Mitchell Repair Information Co.
San Diego, CA
www.mitchell1.com
brian.henderson@xxxxxxxx
(858) 391-5000 - x.6533
-----Original Message-----
From: Jay McNally [mailto:jmcnally@xxxxxxxx]
Sent: Tuesday, June 04, 2002 6:29 AM
To: xywrite@xxxxxxxx
Subject: Cleaning up html
Can anyone offer me some advice for this problem?
I often need to take text from a web document that has been saved in html.

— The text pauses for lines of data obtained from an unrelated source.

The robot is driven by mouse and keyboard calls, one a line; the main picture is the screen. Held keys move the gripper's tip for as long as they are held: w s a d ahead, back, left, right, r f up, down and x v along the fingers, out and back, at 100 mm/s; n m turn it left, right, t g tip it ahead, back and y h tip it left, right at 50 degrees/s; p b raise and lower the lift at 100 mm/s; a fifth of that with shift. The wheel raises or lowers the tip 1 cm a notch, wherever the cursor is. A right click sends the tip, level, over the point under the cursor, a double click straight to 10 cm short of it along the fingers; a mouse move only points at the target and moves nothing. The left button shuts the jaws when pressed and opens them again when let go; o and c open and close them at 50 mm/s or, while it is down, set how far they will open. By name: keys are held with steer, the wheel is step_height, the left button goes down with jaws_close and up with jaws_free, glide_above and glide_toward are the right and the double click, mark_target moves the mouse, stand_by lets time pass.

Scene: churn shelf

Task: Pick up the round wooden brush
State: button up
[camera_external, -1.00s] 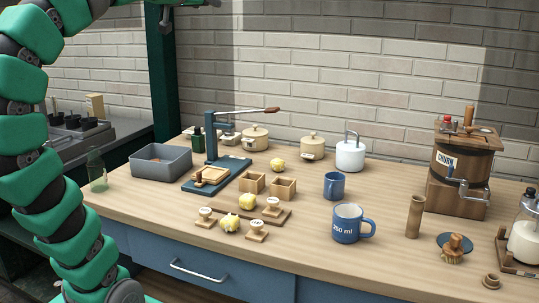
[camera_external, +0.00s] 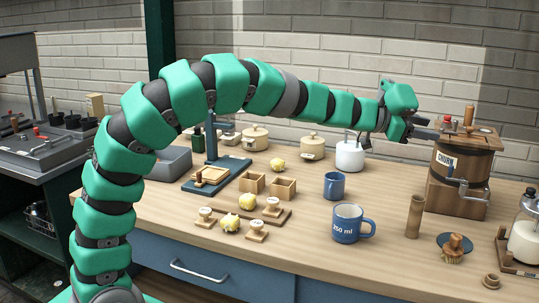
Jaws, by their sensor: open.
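My gripper (camera_external: 431,128) is open and empty. It is in the air in front of the back wall, beside the wooden churn (camera_external: 461,170), above and to the left of the brush and well apart from it. Its fingers point right, towards the churn's top. The gap between the fingers is small in this view.
A wooden cylinder (camera_external: 415,217) stands just left of the brush. A blue 250 ml mug (camera_external: 346,223) is further left. A glass jar in a wooden stand (camera_external: 524,240) is to the right, and a small wooden piece (camera_external: 491,281) lies in front. My arm spans above the counter's back half.

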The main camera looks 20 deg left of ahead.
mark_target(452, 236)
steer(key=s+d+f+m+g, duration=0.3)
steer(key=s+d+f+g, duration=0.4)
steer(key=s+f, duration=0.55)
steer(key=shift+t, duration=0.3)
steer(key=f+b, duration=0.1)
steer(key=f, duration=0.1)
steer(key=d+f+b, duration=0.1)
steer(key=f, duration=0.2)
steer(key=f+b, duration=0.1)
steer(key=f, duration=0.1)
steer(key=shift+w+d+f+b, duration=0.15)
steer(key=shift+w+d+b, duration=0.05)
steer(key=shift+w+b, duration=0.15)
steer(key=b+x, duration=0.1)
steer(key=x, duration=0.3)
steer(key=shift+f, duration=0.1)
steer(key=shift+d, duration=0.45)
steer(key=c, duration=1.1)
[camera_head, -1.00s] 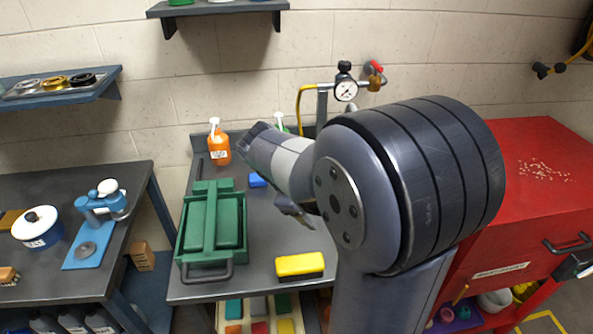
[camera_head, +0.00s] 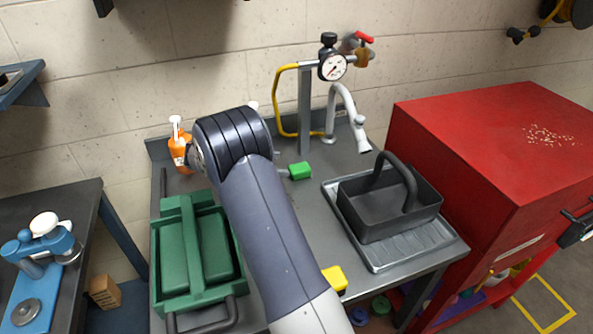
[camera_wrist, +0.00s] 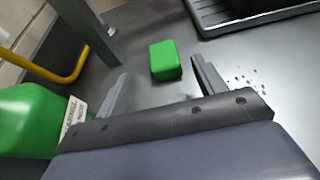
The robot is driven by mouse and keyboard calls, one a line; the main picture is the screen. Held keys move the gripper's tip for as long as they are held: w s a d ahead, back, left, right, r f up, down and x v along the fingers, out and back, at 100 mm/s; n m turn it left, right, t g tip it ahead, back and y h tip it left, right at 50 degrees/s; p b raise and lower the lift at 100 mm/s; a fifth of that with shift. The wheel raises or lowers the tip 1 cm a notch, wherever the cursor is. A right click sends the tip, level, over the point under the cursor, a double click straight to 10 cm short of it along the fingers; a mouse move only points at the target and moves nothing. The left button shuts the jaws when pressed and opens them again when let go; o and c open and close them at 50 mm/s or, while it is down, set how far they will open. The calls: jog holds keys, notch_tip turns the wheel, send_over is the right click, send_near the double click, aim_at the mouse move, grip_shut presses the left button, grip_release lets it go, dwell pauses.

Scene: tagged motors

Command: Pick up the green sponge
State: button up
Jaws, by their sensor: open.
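The green sponge (camera_head: 300,170) lies on the grey bench top, just right of my arm's end in the head view. In the wrist view the green sponge (camera_wrist: 165,60) is a small block on the bench, ahead of and between the fingertips. My gripper (camera_wrist: 161,72) is open with nothing between its fingers' inner faces. The sponge looks slightly beyond the tips; the exact gap cannot be told. In the head view my arm hides most of the gripper.
A green bottle (camera_wrist: 28,115) stands close left of my gripper. The gauge post (camera_head: 305,110) and faucet (camera_head: 345,105) are behind the sponge. A black caddy (camera_head: 400,220) stands right, a green toolbox (camera_head: 170,300) left. A yellow sponge (camera_head: 335,279) is near the front edge.

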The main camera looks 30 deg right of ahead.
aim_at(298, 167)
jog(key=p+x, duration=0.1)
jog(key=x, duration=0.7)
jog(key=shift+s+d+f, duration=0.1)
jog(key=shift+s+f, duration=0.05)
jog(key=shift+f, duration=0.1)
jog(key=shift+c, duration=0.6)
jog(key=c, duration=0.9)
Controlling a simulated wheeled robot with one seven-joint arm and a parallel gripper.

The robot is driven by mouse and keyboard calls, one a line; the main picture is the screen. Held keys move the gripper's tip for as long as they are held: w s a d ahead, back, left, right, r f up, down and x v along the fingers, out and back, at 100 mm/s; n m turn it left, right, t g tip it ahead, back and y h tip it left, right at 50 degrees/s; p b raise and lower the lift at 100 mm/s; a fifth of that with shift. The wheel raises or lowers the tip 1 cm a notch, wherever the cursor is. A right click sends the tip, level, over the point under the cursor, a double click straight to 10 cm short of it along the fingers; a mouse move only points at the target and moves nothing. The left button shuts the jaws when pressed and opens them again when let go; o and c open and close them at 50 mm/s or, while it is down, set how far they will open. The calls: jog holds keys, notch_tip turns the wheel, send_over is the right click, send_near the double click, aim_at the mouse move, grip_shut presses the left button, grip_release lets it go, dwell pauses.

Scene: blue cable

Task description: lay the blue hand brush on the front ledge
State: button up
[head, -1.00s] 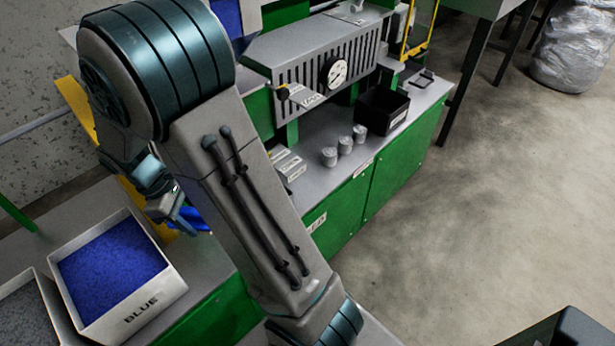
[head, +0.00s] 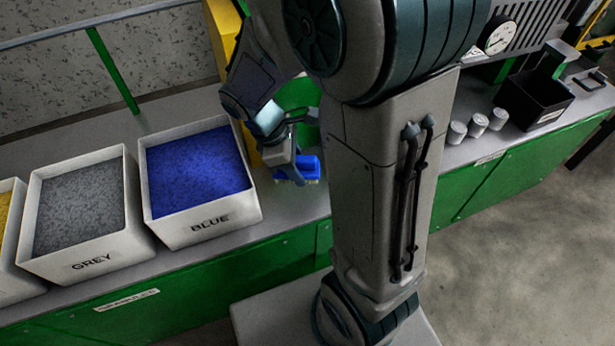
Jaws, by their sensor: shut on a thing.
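The blue hand brush (head: 309,167) shows as a small blue block with a pale lower edge, just right of the BLUE bin. My gripper (head: 292,174) is shut on the brush, with its fingers pointing down. The brush is over or close to the grey ledge (head: 290,210) on top of the green bench; I cannot tell whether it touches it. Part of the brush is hidden behind my gripper, and my arm hides the ledge to the right.
A white bin marked BLUE (head: 208,234), full of blue granules, stands close left of my gripper. A GREY bin (head: 90,262) stands further left. A yellow post (head: 226,45) rises behind. Three small cans (head: 478,126) and a black box (head: 538,98) are to the right.

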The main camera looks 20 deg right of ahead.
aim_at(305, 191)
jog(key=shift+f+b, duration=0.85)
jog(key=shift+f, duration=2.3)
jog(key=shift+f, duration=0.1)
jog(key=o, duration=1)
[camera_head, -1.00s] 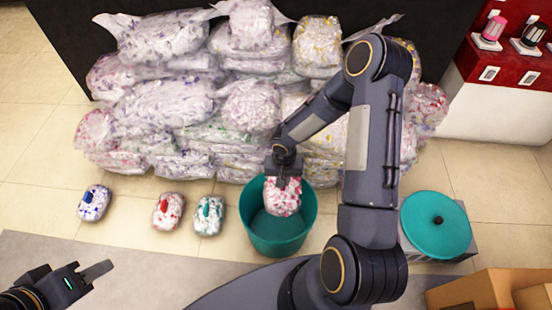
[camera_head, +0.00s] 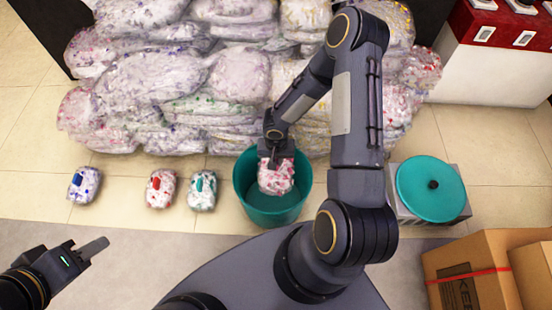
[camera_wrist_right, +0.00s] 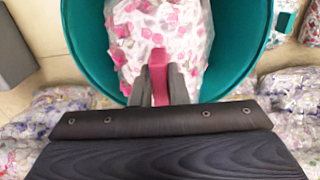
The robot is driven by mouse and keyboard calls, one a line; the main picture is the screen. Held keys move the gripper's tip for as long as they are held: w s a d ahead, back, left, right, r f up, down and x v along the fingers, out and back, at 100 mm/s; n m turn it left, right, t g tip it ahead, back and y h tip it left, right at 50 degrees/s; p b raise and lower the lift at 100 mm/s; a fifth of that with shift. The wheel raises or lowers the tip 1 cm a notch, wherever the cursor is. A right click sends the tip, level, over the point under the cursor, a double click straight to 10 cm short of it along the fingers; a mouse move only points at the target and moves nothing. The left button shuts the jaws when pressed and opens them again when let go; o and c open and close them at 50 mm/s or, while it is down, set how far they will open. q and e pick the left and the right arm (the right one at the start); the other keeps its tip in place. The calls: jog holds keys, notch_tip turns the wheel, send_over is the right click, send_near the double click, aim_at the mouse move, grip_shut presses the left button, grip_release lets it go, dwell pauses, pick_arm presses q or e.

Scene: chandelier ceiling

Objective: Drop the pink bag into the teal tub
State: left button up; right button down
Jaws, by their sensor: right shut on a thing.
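The pink bag (camera_head: 277,177), clear plastic with pink and white bits, hangs at the mouth of the round teal tub (camera_head: 241,182). My right gripper (camera_head: 272,158) is above it. In the right wrist view the right gripper (camera_wrist_right: 158,88) is shut on the bag's pink handle, with the pink bag (camera_wrist_right: 160,30) inside the outline of the teal tub (camera_wrist_right: 91,62). I cannot tell whether the bag touches the tub's wall or floor. My left gripper (camera_head: 95,247) is low at the left, away from the bags; its jaw gap does not show clearly.
A blue-tagged bag (camera_head: 84,185), a red-tagged bag (camera_head: 161,188) and a green-tagged bag (camera_head: 203,190) lie left of the tub. A heap of bags (camera_head: 150,85) rises behind. A teal lid (camera_head: 430,187) on a grey block and cardboard boxes (camera_head: 475,275) are at the right.

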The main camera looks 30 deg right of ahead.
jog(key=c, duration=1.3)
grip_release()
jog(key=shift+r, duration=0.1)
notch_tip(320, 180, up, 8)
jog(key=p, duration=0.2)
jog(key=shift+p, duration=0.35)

My somewhat tedious but simple process for some years is to simply loop an
xpl routine that defines then deletes everything from the first "less
than" bracket to the next "greater than" bracket. I then manually clean up
the rest of the junk. It works.
Can I run a CHange command with wildcards that would erase the whole string
between the brackets, such as the following junk?
I'm thinking it would be nice to have one command that would clean out
everything between the brackets, then another command deleting the
brackets. I tinkered with it briefly yesterday and got nowhere.
Is there a simpler way around this problem?